Thesis (MSc)--Stellenbosch University, 2012. / ENGLISH ABSTRACT: The experimental observation of the quantum Hall effect in a two-dimensional electron gas posed
an intriguing question to theorists: Why is the quantization of conductance so precise, given the
imperfections of the measured samples? The question was answered a few years later, when a
connection was uncovered between the quantum Hall effect and topological quantities associated
with the band structure of the material in which it is observed. The Hall conductance was revealed
to be an integer topological invariant, implying its robustness to certain perturbations.

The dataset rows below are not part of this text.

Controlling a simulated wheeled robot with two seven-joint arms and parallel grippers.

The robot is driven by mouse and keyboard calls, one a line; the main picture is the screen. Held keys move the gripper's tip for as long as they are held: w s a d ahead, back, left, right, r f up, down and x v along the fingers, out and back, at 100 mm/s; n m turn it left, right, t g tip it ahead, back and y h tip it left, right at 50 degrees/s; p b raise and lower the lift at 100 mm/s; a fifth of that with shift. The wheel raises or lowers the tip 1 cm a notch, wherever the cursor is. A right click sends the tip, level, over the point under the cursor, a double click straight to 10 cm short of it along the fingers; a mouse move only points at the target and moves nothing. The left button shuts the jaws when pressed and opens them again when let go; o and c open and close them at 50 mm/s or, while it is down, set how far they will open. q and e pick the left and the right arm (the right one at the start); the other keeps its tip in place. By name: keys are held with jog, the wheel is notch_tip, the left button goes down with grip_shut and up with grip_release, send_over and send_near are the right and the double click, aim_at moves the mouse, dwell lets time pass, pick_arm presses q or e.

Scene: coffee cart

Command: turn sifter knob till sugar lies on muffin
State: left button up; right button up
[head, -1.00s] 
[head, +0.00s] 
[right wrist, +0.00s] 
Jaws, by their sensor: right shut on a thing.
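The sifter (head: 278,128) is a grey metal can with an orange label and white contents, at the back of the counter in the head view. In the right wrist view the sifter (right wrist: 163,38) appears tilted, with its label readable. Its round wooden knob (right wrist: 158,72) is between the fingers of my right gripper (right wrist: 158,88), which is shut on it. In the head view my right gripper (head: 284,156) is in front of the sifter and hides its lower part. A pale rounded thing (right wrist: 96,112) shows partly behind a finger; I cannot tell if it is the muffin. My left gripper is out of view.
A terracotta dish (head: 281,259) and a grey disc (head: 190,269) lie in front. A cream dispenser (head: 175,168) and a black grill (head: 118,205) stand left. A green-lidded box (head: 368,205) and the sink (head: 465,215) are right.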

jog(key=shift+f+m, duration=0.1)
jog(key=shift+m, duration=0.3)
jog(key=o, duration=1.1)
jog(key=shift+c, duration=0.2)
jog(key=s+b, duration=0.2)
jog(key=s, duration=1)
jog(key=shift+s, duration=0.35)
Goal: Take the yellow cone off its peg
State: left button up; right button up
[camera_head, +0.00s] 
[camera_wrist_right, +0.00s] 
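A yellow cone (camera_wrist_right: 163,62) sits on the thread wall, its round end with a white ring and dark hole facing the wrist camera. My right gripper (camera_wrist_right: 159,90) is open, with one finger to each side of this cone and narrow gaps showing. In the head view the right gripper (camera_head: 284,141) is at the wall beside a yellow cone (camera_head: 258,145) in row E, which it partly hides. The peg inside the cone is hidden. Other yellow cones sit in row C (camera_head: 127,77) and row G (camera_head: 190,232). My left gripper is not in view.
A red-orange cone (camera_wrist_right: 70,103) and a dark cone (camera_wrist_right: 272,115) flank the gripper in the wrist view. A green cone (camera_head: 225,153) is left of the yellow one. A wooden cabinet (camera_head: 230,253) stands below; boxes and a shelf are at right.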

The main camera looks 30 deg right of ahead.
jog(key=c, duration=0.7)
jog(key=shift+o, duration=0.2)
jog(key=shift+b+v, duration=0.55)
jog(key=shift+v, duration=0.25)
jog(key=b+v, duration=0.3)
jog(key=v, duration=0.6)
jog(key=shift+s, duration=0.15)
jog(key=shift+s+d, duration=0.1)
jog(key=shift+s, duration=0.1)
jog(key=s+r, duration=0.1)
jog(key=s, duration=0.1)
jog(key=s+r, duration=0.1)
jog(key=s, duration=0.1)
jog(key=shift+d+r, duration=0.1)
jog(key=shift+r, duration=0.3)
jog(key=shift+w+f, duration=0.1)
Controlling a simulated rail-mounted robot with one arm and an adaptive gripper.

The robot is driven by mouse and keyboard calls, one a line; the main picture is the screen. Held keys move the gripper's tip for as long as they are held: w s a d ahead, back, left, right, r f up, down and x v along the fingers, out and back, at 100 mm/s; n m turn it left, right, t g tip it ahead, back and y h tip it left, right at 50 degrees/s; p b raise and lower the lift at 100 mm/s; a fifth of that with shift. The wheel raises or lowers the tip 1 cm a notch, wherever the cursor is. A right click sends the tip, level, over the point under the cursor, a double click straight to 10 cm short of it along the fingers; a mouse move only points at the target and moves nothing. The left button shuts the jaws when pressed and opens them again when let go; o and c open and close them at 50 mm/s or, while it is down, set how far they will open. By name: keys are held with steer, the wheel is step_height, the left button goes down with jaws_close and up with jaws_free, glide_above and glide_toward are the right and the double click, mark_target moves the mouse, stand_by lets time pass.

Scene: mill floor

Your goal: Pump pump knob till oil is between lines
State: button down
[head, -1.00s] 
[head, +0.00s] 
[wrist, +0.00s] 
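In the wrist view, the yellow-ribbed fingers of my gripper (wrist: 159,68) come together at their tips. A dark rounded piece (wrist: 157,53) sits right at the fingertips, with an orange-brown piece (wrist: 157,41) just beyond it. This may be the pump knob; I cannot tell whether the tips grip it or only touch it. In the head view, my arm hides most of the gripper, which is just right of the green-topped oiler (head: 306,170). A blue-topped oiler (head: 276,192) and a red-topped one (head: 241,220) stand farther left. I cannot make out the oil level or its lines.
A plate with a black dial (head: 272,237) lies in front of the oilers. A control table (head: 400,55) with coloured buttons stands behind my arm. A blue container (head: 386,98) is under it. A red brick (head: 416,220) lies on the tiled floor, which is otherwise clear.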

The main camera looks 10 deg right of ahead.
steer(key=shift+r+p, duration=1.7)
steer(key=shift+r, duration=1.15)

The topological theory went further than explaining only the usual integer quantum Hall effect
in a perpendicular magnetic field. Soon it was realized that it also applies to certain systems in
which the total magnetic flux is zero. Thus it is possible to have a quantized Hall effect without
Landau levels.
We study a carbon nanotube in a magnetic field perpendicular to its axial direction. Recent
studies suggest that the application of an electric field parallel to the magnetic field would induce
a gap in the electronic spectrum of a previously metallic carbon nanotube. Despite the quasi onedimensional
nature of the carbon nanotube, the gapped state supports a quantum Hall effect and
is associated with a non zero topological invariant. This result is revealed when an additional
magnetic field is applied parallel to the axis of the carbon nanotube. If the flux due to this
magnetic field is varied by one flux quantum, exactly one electron is transported between the
ends of the carbon nanotube. / AFRIKAANSE OPSOMMING: Die eksperimentele waarneming van die kwantum Hall effek in ’n twee-dimensionele elektron gas
laat ’n interessante vraag aan teoretiese fisikuste: Waarom sou die kwantisasie van die geleiding
so presies wees al bevat die monsters, waarop die meetings gedoen word, onsuiwerhede? Hierdie
vraag word ’n paar jaar later geantwoord toe ’n konneksie tussen die kwantum Hall effek en
topologiese waardes, wat verband hou met die bandstruktuur van die monster, gemaak is. Dit
is aan die lig gebring dat die Hall geleiding ’n heeltallige topologiese invariante is wat die robuustheid
teen sekere steurings impliseer. Die topologiese teorie verduidelik nie net die gewone
kwantum Hall effek wat in ’n loodregte magneetveld waargeneem word nie. Dit is ook moontlik
om ’n kwantum Hall effek waar te neem in sekere sisteme waar die totale magneetvloed nul is.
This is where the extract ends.